Further, section 7 (1) of Part 2 of the Transitional and Consequential Provisions on Existing Obligations, Laws and Rights provides that “all law in force immediately before the effective date continues in force and shall be construed with the alterations, adaptations, qualifications and exceptions necessary to bring it into conformity with this Constitution.”
The Penal Code, and more specifically section 214 thereof falls within the prescription of the foregoing section 7(1) of the Transitional and Consequential provisions.
Section 214 of the Penal Code is therefore void to the extent that it gives a definition of a person capable of being killed which is in contravention with the definition of a person provided under Article 26(2) of the Constitution.

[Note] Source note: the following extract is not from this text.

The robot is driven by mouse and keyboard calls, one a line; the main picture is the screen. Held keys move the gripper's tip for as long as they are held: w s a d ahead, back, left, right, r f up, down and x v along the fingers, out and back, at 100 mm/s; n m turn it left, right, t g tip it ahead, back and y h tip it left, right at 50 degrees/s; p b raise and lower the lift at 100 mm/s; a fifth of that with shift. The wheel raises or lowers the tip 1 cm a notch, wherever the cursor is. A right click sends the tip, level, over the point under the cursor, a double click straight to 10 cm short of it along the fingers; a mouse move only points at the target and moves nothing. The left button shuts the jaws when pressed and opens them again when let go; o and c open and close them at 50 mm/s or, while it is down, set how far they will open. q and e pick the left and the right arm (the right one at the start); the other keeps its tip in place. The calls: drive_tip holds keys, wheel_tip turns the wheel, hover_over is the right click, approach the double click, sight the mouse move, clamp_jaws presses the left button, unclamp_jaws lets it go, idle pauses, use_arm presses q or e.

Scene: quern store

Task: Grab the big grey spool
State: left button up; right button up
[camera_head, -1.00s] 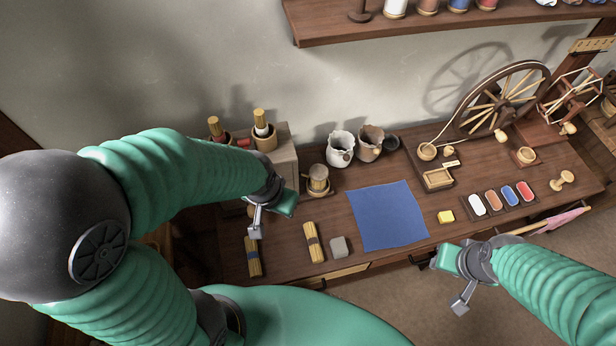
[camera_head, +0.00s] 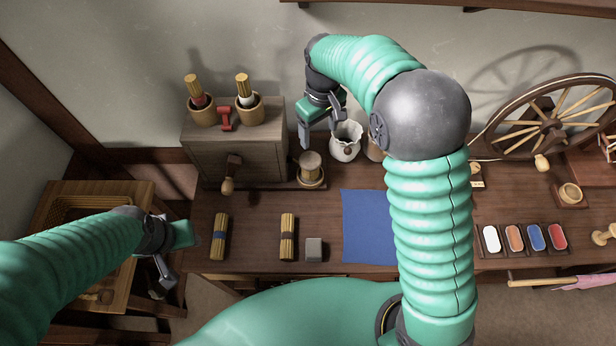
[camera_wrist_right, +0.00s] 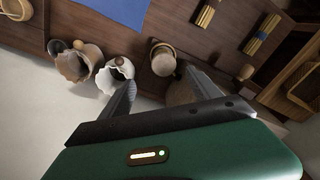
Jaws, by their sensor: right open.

The other viable alternative also provided for under the Constitution (other than declaring it could for inconsistency with the Constitution is to construe the said section 214 of he Penal Code with the alterations, adaptations, qualifications and exceptions necessary to bring it into conformity with Article 26 (2) of the Constituion.
Once the section is construed to the effect that a person includes any person from the time of conception, then the definition of murder under section 204 as read with section 204 of the Penal Code applies without any further need of amendment and or alteration.
Any person who therefore unlawfully kills a foetus, if with malice aforethought is guilty of the Offence of Murder!
(Disclaimer: This Write-up is my Personal View and not a Representation of any other Person or Office).